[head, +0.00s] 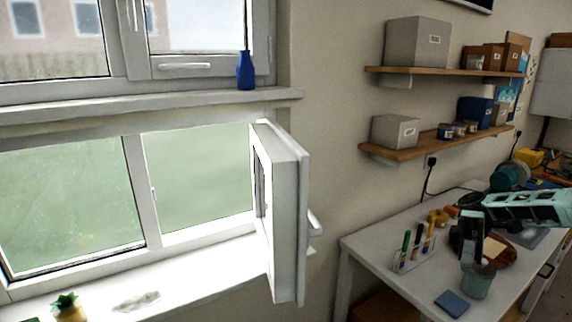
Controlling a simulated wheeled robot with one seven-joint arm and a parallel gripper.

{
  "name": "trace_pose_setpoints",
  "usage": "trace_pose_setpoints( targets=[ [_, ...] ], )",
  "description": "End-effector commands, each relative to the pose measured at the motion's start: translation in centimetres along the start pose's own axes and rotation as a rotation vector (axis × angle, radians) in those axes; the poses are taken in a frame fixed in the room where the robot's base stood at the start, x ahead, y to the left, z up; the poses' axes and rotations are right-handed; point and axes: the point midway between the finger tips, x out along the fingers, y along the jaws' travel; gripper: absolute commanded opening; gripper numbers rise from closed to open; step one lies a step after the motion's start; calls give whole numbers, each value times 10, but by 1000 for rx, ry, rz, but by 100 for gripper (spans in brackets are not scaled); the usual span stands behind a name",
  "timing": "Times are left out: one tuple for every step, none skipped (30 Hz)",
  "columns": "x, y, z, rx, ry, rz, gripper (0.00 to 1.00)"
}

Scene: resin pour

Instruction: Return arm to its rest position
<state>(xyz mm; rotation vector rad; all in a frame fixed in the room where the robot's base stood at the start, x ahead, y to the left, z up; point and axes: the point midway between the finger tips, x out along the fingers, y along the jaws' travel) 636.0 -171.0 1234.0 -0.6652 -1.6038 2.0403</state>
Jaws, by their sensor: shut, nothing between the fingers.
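My arm reaches in from the right edge, with a pale teal link over the white worktable (372,246). My gripper (467,258) is dark, points downward and is shut with nothing in it. It is just above and beside a grey-green cup (480,283) on the table. I cannot tell whether it touches the cup. Part of the table behind the arm is hidden.
A holder with coloured pens (405,262) and a blue pad (452,303) are on the table. Wall shelves (420,142) with boxes are above. An open window sash (285,215) juts out left of the table. A blue bottle (246,72) stands on the upper ledge.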

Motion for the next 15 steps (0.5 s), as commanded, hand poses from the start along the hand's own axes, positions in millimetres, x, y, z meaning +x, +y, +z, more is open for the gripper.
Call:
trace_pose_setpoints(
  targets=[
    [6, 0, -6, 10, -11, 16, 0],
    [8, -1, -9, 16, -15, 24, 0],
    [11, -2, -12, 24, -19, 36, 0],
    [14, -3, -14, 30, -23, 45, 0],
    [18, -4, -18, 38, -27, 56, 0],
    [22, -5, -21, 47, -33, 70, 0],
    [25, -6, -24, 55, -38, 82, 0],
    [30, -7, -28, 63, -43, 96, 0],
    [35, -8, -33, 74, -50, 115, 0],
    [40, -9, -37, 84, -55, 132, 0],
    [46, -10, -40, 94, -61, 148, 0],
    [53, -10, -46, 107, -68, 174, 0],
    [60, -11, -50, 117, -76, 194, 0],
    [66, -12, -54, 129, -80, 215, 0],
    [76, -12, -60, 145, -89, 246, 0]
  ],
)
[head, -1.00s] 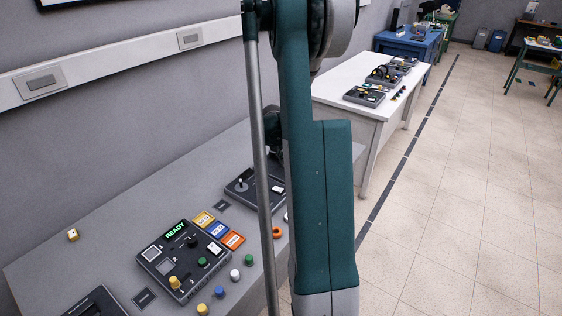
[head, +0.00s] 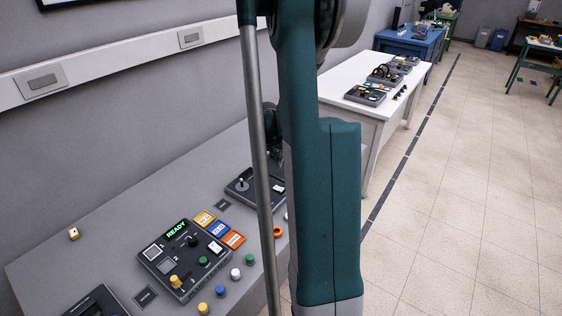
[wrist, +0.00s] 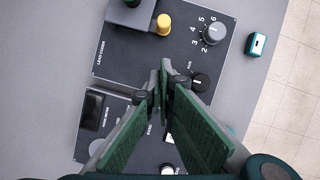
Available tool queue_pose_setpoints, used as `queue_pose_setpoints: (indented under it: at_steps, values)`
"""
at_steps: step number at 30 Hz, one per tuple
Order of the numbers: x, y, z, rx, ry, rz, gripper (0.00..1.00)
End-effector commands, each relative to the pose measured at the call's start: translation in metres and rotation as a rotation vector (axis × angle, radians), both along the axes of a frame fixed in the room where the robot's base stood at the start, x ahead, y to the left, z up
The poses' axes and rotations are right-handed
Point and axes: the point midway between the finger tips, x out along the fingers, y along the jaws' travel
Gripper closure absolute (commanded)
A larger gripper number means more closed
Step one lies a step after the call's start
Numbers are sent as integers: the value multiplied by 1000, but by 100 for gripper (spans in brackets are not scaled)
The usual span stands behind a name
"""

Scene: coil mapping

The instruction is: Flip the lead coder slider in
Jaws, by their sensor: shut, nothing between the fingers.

· · · · ·

→ What the task requires:
Make an exact reproduction of the listing above, without any pictures.

→ Problem solution:
[head, +0.00s] 
Controlling a simulated wheeled robot with one seven-joint arm and a parallel gripper.

{
  "name": "trace_pose_setpoints",
  "usage": "trace_pose_setpoints( targets=[ [_, ...] ], )",
  "description": "End-effector commands, each relative to the pose measured at the motion's start: translation in centimetres along the start pose's own axes and rotation as a rotation vector (axis × angle, radians) in those axes; the poses are taken in a frame fixed in the room where the robot's base stood at the start, x ahead, y to the left, z up; the poses' axes and rotations are right-handed; point and axes: the point midway between the finger tips, x out along the fingers, y along the jaws' travel; gripper: absolute commanded opening; gripper numbers rise from closed to open; step one lies a step after the motion's start; calls give whole numbers, each value times 10, but by 1000 for rx, ry, rz, but by 100 for gripper (spans in brackets are not scaled); the usual span stands behind a name",
  "timing": "Times are left out: one tuple for every step, none skipped (30 Hz)",
  "columns": "x, y, z, rx, ry, rz, gripper (0.00 to 1.00)"
}

Scene: resin pour

Instruction: Return arm to its rest position
<state>(xyz mm; rotation vector rad; all in a frame fixed in the room where the robot's base stood at the start, x ahead, y to the left, z up; point and axes: the point midway between the finger tips, x out along the fingers, y along the jaws' travel) 636.0 -171.0 1234.0 -0.6652 -1.6038 2.0403</state>
Jaws, by their sensor: shut, nothing between the fingers.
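My arm reaches in from the right edge, with a pale teal link over the white worktable (372,246). My gripper (467,258) is dark, points downward and is shut with nothing in it. It is just above and beside a grey-green cup (480,283) on the table. I cannot tell whether it touches the cup. Part of the table behind the arm is hidden.
A holder with coloured pens (405,262) and a blue pad (452,303) are on the table. Wall shelves (420,142) with boxes are above. An open window sash (285,215) juts out left of the table. A blue bottle (246,72) stands on the upper ledge.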

Motion for the next 15 steps (0.5 s), as commanded, hand poses from the start along the hand's own axes, positions in millimetres, x, y, z meaning +x, +y, +z, more is open for the gripper.
Call:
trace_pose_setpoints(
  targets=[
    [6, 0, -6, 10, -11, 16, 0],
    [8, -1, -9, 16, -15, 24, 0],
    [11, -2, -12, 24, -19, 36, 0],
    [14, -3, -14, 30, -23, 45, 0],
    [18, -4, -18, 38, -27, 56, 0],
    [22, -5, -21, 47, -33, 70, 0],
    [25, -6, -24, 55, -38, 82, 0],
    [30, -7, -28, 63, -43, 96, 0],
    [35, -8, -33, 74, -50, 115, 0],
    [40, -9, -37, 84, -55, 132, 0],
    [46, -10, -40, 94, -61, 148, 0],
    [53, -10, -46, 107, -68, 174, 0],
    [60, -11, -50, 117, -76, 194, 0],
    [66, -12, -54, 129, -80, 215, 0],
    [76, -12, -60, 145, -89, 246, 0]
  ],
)
[head, -1.00s] 
[head, +0.00s] 
[wrist, +0.00s] 
Available tool queue_pose_setpoints, used as `queue_pose_setpoints: (indented under it: at_steps, values)`
"""
at_steps: step number at 30 Hz, one per tuple
Order of the numbers: x, y, z, rx, ry, rz, gripper (0.00..1.00)
End-effector commands, each relative to the pose measured at the call's start: translation in metres and rotation as a rotation vector (axis × angle, radians), both along the axes of a frame fixed in the room where the robot's base stood at the start, x ahead, y to the left, z up
The poses' axes and rotations are right-handed
Point and axes: the point midway between the finger tips, x out along the fingers, y along the jaws' travel
Gripper closure absolute (commanded)
A larger gripper number means more closed
Step one lies a step after the call's start
Numbers are sent as integers: the value multiplied by 1000, but by 100 for gripper (spans in brackets are not scaled)
The usual span stands behind a name
"""

Scene: coil mapping

The instruction is: Flip the lead coder slider in
Jaws, by their sensor: shut, nothing between the fingers.

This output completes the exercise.